The 12’s and 14’s Tennis Superstar Curse

Image courtesy of http://www.keepcalm-o-matic.co.uk/
Image courtesy of http://www.keepcalm-o-matic.co.uk/

Today’s Guest Post is written by Coach Todd Widom.

We have all seen it.  We go to a junior tennis tournament and there is a young kid playing and everyone is just in awe of this player.  They win so much and it seems like they are unbeatable at such a young age.  They may in fact be on a great path to becoming a great player or unfortunately they may not be.  Sometimes I even look at a particular young superstar and think when they get older, they are going to be in trouble, or I may think they are on the right path to do great things in tennis.  No one can really tell until the player is older; however, from a coaching perspective, a good coach can tell if they have the proper techniques, game style, brain, and physicality.  You can get away with many subpar attributes at a young age, but it will catch up to you if you are not doing things properly.  Remember that habits are formed very early on in the development process, so if the habits are not good habits, it is much tougher to fix them in the latter stages of the junior tennis players’ career.

For example, some children go through puberty at a younger age than others and they are so much more physically developed and can overpower their opponents.  This obviously will not last forever, as the late developing children will catch up with height and strength.  What you often see is that this strong young player struggles when they get older because they cannot overpower the players they used to overpower, and they only have that one dimension of power.  Their techniques may also be off because they could muscle the ball around the court instead of using the proper muscles to generate pace and heaviness on the ball.

Another type of player that falls under the category of someone who is a young cursed superstar is just a player who has been on a court at an earlier age than most and has gotten more repetitions in.  They are usually very seasoned and know how to win matches at an early age.  Once again, the competition catches up and they are usually scratching their heads and not handling the losses very well.  Burnout can also be a major factor as this type of child gets older.  There needs to be a very good balance of winning but also losing.  You learn a lot more when you lose.  If the player is winning too much in one division they should be moved up to the next division to have that balance of winning and losing.

The last case of a young player that may be in trouble in the latter years of their junior development is the moonballer or strictly defensive player that has no ambition to be aggressive and take the match to the other player.  Like I have said in  previous articles,  this type of player, coach, or parent are obviously very results based and not process based, which is going to destroy the players career, because you can only get so far playing the wrong way when the competition is training and developing their skills for the future.  Usually these types of players fizzle out when they realize that the 12’s and 14’s type game that they possess does not work in the 16’s and 18’s, where it matters most for college opportunities or the professional tour.
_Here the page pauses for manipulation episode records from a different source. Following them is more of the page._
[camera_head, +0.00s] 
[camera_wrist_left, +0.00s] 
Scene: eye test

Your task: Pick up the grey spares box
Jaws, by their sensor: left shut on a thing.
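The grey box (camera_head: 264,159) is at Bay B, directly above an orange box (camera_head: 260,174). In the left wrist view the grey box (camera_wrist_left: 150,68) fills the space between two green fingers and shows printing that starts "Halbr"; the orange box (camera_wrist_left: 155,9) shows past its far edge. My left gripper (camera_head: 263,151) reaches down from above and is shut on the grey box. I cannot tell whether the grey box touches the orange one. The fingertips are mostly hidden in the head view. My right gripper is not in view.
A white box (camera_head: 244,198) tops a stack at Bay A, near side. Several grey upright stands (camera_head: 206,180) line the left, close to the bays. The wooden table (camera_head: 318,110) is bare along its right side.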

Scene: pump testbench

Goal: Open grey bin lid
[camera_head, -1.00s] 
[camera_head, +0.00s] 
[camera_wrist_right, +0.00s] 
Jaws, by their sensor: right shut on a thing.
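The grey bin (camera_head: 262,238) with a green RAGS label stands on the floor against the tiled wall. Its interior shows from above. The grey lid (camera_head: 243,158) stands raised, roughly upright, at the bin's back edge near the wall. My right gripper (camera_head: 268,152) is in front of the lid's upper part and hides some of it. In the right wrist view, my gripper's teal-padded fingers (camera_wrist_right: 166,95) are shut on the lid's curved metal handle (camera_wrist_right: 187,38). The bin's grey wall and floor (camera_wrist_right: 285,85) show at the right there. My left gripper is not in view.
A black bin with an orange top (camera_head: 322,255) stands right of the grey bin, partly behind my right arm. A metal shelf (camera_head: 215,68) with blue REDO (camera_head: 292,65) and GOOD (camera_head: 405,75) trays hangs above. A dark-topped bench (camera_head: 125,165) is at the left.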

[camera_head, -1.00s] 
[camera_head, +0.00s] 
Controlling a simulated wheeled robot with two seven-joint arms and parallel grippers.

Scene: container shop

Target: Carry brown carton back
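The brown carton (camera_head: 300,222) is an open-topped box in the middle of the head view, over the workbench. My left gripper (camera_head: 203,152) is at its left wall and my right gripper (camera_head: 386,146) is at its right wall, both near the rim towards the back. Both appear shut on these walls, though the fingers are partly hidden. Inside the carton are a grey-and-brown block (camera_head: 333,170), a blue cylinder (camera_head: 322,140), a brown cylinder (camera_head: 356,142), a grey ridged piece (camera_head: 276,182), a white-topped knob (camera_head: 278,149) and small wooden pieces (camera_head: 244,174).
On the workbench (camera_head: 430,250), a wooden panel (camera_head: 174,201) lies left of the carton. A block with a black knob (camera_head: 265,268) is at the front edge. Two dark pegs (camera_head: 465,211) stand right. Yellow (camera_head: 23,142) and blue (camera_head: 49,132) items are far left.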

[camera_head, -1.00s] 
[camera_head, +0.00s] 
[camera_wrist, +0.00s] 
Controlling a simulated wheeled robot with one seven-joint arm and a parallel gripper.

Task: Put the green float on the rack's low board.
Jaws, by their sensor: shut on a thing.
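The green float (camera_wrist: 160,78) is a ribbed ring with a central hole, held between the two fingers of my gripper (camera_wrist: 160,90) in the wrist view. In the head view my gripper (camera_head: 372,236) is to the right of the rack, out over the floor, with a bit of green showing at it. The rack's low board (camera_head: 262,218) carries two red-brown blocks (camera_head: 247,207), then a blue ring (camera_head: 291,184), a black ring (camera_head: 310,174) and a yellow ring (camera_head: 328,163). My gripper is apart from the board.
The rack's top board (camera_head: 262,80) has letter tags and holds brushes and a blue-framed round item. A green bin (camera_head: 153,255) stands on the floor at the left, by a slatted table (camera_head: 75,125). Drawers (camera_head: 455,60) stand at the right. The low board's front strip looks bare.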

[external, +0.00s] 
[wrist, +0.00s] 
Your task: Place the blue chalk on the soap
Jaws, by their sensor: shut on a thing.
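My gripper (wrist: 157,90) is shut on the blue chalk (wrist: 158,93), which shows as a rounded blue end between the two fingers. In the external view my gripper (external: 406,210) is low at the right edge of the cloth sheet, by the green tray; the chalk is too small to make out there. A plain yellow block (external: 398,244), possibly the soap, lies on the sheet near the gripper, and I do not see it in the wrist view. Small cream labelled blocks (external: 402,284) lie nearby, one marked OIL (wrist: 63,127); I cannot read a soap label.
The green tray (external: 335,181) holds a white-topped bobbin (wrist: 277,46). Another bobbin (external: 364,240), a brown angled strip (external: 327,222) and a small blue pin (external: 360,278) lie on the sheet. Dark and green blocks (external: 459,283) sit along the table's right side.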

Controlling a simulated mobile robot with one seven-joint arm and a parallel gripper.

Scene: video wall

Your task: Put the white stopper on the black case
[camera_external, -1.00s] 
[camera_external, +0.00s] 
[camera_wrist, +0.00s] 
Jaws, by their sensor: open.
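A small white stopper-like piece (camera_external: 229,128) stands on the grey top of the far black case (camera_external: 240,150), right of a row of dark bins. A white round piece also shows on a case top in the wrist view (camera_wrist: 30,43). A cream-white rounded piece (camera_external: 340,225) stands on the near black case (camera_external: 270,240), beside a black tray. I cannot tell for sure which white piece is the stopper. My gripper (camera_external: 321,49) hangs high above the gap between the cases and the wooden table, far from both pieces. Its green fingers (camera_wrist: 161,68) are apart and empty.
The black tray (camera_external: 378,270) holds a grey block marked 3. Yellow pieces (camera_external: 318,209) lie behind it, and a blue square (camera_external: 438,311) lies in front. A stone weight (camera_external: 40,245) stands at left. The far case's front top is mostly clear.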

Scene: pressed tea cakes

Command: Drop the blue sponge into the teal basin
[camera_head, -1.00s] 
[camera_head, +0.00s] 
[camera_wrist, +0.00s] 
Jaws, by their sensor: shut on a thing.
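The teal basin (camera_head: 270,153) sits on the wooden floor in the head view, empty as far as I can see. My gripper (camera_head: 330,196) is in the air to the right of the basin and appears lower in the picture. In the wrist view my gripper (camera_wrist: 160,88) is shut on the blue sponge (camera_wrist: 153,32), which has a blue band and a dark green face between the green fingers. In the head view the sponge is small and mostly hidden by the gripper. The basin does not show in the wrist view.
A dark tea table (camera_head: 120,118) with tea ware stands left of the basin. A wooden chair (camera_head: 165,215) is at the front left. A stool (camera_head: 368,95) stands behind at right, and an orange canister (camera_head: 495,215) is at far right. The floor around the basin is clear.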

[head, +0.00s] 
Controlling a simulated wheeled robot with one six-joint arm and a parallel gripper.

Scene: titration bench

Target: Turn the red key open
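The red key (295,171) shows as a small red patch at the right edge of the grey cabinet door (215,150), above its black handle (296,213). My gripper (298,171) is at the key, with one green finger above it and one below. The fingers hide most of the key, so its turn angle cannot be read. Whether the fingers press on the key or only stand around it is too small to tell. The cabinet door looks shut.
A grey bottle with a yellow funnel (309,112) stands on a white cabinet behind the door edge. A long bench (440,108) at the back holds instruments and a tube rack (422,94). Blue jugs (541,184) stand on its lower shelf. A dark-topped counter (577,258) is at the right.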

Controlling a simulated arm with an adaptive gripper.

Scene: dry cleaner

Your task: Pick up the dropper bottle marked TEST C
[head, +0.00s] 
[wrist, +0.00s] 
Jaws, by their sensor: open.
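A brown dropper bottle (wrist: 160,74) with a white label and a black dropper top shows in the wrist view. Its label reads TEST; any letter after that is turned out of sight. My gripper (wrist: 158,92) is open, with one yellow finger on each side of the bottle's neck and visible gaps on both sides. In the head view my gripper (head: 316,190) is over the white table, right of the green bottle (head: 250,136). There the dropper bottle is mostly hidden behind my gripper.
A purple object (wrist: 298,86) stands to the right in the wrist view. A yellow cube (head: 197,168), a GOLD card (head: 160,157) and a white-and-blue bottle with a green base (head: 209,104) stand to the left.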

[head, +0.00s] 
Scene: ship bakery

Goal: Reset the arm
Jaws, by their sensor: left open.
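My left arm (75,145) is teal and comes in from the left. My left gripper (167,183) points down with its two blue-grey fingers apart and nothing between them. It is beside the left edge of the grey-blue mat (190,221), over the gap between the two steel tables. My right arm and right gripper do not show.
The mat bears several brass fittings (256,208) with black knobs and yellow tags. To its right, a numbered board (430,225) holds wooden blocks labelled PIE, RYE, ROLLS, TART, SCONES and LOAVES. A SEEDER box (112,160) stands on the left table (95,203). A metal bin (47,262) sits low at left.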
In conclusion, many of these 12’s and 14’s superstars are not developing their games for the future and are very short sighted.  In these younger divisions it is crucial to be learning all the basic fundamentals of technique, movement, strategy, how to train properly, and also how to compete properly.  If the main goal from either the player, parent, or coach is to win and dominate these divisions, the development of the player may take a backseat, and one day all you will talk about is what happened to that young superstar that you thought was a can’t miss prospect.

7 Comments on “The 12’s and 14’s Tennis Superstar Curse”

  1. Very well said … I can certainly name many players in the Southern California girls juniors who consistently took home hardware when they were 12 but can’t get past the second round now that they are 16.

    And you hit the nail on the head with the moonballers. The other players will figure that crap out over time, but the moonballer has no plan B. I’ll refrain from naming names, but there are several top junior girls in SoCal who try not to moonball when they practice. These girls get absolutely slaughtered in practice matches. So what do they do in a real match? They moonball.

  2. Teaching fundamentals and technique at an early age is encouraged but nobody is perfect. Look at Rafa’s technique as a junior. He had success in spite of his unconventional strokes.

    It’s important for parents to note and reinforce that being a moon baller doesn’t necessarily make junior a bad kid either. Some kids may have Mom or Dad as coach and you gotta play with what you got. Eventually it works itself out but playing style personalities will continue to be varied.

    Keep in mind there are different playing styles at all levels, even on the tour. That’s what makes tennis so great. Radwanska doesn’t blow people off the court, but she is an absolute defensive wizard… and she did okay last week, eh? One of my favorite players to watch on the tour is Simon and he wins without a Delpo forehand or a Gulbis backhand, but he doesn’t miss and he’s competes his butt off. Santoro, Seles, and this guy Rafa all have/had unconventional strokes in their games, all with decent results. My point is, it takes kinds all kinds.

  3. Any junior player who moons balls more than occasionally for defense is just wasting their time on court. Any parent who drives or flies hours to watch their kid moon ball is crazy, what is the point? The funny part is that kids never practice moon balling, they drive the ball in practice, than moon ball or push in matches.

    I lost a lot in early juniors, playing an aggressive game. I remember 18s sectionals when a lot of kids who were highly ranked in 14s and 16s were just getting crushed. I beat a kid in freshman year of college who beat me 6-0 6-0 in 16’s, it made the process all seem worth while.

  4. Man great article, great post, great comments. Definitely second the pusher/moonballer stuff. Here in Spain it’s the prevalent game-style of the U10s and U12 girls. We have a very competitive 9 year old (regionally number 3 and nationally number 11 in the U10s) and she plays a very complete, aggressive style and often looses to these moonball pushers who are just very consistent with the few shots they actually possess. Draw them in or move them diagonally and they are toast, but one thing they can do is take the pace off an aggressive drive and push it right back into play, hitting it so how that it “comes down with snow on it” (as my daughter’s coach says). It’s frustrating as all heck to see our daughter lose to this kind of player, but as he said in the article, losing is important and as Bolletieri himself said once “you gotta learn how to lose before you learn how to win, baby”.